Work to complete = Look through the listing and locate every line containing the word "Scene"; copy those lines.

Recorded robot episodes =
● ● ●

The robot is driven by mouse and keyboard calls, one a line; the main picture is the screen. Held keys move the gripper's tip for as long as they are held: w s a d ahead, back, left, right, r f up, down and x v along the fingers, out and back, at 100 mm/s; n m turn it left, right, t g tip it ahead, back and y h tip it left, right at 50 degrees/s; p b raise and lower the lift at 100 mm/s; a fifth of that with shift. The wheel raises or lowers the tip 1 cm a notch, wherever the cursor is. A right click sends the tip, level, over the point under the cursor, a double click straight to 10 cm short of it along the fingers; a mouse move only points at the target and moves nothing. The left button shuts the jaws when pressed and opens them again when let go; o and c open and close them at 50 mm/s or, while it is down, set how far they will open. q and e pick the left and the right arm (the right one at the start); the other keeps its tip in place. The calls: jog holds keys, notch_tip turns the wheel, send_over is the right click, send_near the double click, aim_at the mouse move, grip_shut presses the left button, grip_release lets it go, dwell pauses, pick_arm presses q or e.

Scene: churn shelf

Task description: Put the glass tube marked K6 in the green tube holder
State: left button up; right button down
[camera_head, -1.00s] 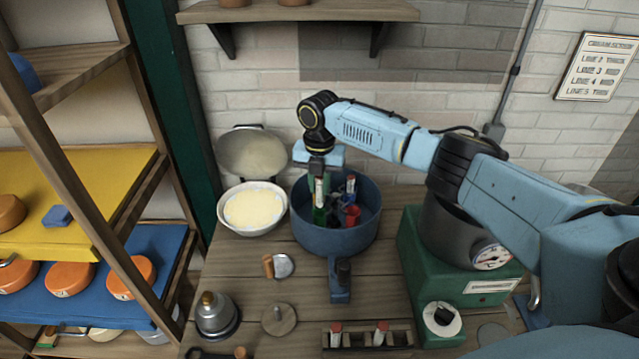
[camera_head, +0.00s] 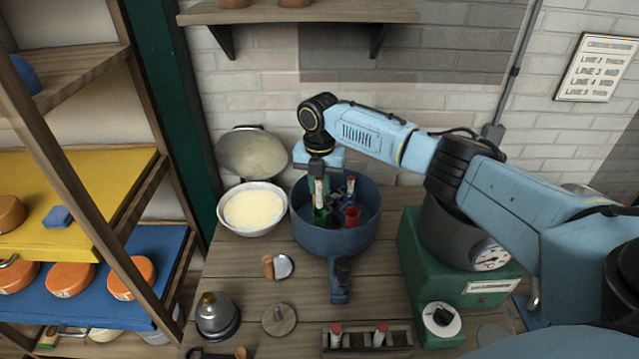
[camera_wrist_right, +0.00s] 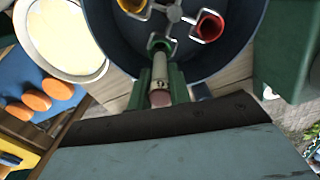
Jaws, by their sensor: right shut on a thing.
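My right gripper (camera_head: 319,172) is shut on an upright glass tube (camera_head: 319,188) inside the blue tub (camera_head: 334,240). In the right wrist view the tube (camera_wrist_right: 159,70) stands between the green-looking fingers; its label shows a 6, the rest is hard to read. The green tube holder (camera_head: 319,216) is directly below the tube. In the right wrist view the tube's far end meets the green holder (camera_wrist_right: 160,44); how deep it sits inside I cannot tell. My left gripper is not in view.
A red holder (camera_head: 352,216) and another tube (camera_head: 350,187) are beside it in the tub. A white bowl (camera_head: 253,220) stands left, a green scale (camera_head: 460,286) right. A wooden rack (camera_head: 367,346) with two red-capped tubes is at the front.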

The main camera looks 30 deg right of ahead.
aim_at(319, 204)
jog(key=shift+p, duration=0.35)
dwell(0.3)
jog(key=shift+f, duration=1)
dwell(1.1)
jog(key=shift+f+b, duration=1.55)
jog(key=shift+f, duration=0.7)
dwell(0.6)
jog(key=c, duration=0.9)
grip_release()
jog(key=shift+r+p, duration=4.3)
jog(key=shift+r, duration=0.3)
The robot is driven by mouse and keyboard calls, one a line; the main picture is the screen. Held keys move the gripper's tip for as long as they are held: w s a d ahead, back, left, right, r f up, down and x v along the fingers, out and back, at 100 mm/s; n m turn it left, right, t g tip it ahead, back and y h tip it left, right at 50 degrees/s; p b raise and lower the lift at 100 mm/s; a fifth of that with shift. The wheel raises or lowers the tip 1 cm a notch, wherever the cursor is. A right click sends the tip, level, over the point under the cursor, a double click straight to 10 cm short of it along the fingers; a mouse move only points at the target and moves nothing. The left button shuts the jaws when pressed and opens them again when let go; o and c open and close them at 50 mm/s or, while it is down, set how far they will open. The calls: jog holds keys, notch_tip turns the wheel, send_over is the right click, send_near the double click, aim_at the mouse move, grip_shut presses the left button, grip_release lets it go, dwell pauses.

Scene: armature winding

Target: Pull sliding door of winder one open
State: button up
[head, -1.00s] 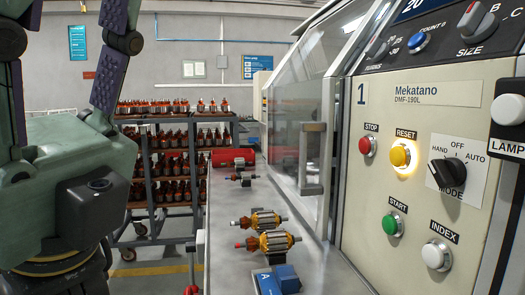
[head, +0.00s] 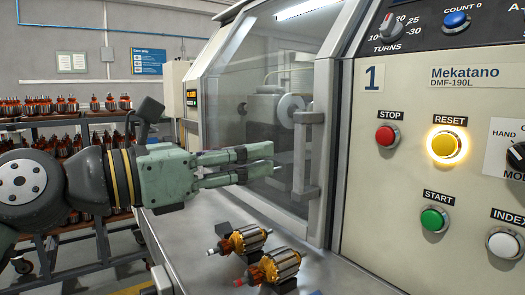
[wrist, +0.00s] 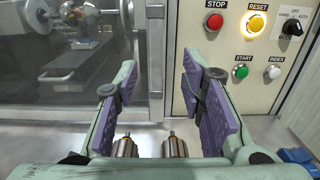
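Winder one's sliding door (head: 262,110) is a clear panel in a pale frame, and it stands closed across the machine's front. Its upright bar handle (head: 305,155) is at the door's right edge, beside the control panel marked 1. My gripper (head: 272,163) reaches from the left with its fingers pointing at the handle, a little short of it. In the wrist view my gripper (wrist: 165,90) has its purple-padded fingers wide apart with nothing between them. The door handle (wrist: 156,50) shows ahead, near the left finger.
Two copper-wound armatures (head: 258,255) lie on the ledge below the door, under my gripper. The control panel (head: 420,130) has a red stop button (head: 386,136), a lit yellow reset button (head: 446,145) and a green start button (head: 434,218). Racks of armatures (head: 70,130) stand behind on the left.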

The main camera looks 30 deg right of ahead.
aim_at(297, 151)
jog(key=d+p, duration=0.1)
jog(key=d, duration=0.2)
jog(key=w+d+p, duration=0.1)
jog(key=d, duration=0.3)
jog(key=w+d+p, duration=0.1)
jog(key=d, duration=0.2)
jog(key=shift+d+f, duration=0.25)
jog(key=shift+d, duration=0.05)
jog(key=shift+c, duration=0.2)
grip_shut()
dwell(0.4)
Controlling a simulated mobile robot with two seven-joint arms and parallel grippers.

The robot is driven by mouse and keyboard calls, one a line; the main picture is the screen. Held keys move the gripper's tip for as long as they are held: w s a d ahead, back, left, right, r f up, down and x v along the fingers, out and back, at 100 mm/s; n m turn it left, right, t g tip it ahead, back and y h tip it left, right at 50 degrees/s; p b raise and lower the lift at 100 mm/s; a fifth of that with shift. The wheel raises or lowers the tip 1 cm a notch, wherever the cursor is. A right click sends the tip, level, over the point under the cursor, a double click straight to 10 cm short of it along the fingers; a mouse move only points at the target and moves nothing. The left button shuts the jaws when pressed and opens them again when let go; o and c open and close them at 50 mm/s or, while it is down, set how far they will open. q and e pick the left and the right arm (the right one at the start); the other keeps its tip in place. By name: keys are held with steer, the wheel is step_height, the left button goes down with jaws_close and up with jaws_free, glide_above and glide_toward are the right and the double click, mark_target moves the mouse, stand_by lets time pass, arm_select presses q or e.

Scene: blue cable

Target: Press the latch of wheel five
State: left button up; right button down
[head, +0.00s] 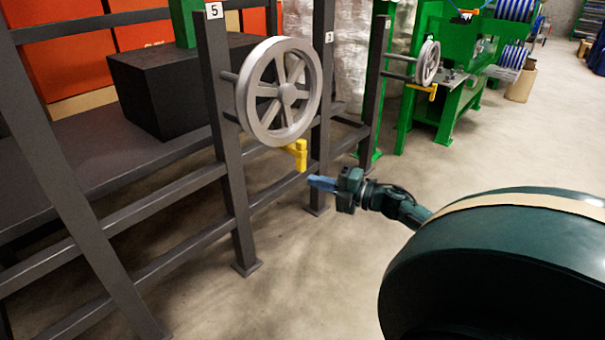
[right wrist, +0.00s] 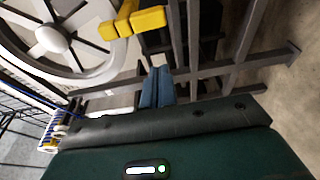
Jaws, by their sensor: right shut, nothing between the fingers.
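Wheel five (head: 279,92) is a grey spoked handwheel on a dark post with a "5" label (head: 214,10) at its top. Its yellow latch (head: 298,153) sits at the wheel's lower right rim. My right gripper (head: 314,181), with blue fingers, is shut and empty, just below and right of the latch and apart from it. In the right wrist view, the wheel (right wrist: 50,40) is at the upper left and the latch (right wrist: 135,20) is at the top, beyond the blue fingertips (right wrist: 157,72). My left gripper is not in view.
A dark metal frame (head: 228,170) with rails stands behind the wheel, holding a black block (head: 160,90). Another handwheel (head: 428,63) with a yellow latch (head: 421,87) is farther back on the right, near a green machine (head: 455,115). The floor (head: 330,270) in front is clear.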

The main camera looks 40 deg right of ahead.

● ● ●

Reply to the task =
Scene: churn shelf
Scene: armature winding
Scene: blue cable

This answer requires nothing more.